(ENTRIES SUPPLIED):
+ + + + +
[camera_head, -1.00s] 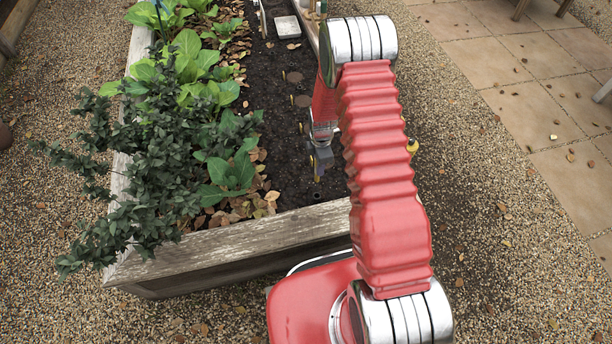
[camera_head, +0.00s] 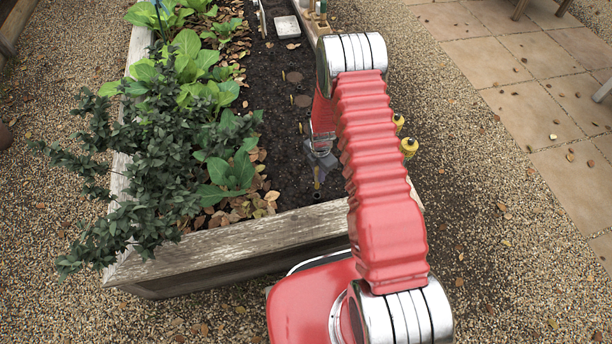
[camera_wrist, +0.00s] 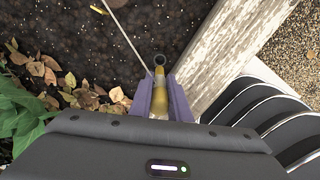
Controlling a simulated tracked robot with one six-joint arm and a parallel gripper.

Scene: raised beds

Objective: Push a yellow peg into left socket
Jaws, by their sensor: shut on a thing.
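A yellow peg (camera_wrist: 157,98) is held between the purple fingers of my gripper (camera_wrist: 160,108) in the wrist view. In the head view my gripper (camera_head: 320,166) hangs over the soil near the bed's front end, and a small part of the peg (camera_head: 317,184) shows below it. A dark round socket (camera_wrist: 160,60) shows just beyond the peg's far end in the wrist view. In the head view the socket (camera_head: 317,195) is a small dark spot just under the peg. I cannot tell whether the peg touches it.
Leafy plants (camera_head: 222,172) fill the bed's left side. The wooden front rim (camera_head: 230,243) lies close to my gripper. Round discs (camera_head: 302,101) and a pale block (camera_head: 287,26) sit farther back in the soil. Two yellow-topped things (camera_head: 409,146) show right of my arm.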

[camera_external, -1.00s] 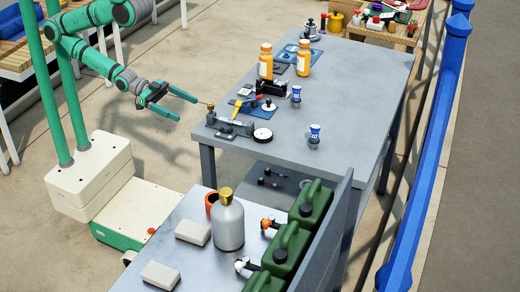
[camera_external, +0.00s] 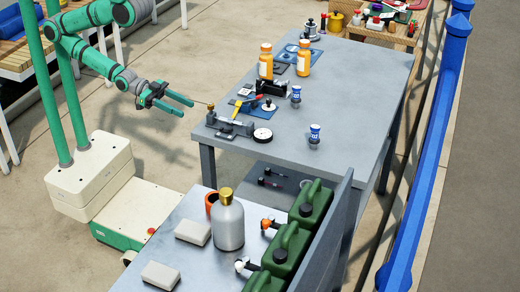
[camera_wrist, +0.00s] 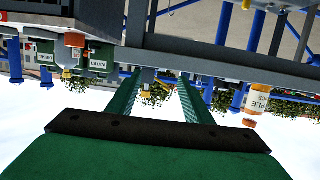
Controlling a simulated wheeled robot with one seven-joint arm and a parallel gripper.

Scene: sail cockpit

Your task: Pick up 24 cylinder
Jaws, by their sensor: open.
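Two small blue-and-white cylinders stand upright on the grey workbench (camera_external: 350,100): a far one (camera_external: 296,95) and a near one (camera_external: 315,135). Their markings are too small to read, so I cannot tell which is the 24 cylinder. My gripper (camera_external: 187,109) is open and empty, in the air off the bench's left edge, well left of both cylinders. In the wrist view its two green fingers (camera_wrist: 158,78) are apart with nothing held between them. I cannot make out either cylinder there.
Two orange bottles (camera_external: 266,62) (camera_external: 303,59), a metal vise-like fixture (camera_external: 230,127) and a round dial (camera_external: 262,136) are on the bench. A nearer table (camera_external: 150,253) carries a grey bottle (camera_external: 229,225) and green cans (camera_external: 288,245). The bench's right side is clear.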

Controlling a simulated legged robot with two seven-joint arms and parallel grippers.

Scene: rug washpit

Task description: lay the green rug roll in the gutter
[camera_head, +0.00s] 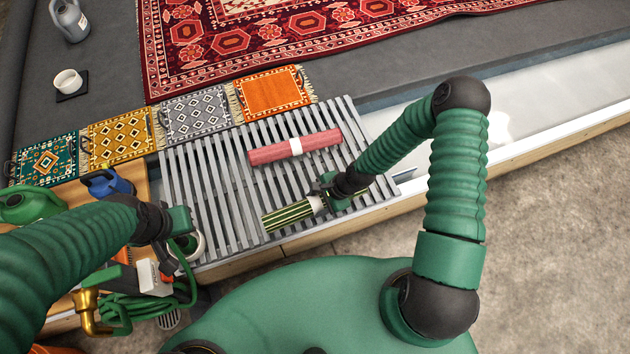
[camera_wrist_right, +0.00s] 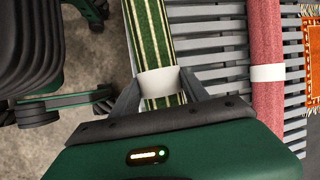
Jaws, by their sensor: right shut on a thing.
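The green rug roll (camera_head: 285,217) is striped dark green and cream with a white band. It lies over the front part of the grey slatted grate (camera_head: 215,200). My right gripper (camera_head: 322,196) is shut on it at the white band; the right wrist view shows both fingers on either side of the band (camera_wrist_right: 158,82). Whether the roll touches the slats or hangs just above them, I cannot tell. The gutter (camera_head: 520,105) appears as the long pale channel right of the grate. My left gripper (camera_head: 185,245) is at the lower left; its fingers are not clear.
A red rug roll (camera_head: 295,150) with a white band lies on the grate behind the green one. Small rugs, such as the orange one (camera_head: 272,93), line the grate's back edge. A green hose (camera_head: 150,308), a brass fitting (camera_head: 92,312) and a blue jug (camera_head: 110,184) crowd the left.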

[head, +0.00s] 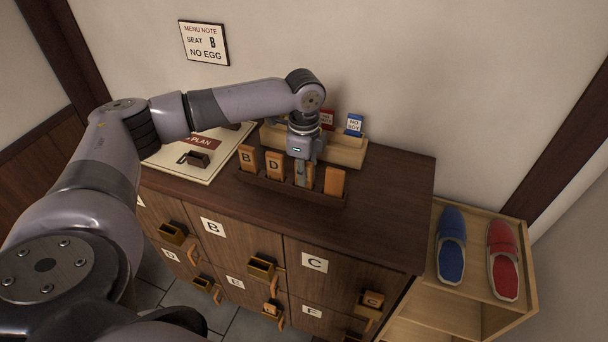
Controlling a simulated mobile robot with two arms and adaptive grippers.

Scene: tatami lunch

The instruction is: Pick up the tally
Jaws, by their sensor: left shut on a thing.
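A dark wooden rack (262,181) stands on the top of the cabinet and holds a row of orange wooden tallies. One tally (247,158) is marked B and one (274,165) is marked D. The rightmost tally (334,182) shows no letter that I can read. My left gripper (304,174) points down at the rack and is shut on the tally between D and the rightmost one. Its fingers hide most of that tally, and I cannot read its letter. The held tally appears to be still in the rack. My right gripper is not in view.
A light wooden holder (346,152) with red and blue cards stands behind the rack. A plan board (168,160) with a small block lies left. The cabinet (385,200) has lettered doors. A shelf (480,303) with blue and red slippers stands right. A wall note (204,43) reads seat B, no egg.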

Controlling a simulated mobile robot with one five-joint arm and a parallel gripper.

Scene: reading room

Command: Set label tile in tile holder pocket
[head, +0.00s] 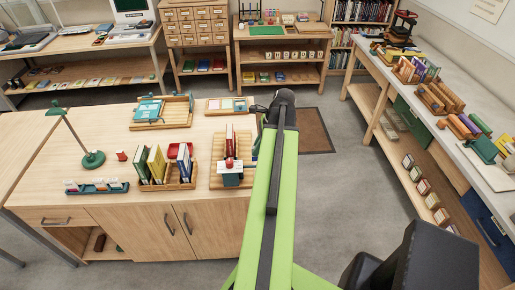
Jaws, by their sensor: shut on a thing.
+ + + + +
(REQUIREMENT):
Copy out only the lines above from the one with "Controlling a simulated mobile robot with two" to the one with "The instruction is: Pick up the tally", inclusive, exactly as they stand.

(EXERCISE OUTPUT):
Controlling a simulated mobile robot with two arms and adaptive grippers.

Scene: tatami lunch

The instruction is: Pick up the tally

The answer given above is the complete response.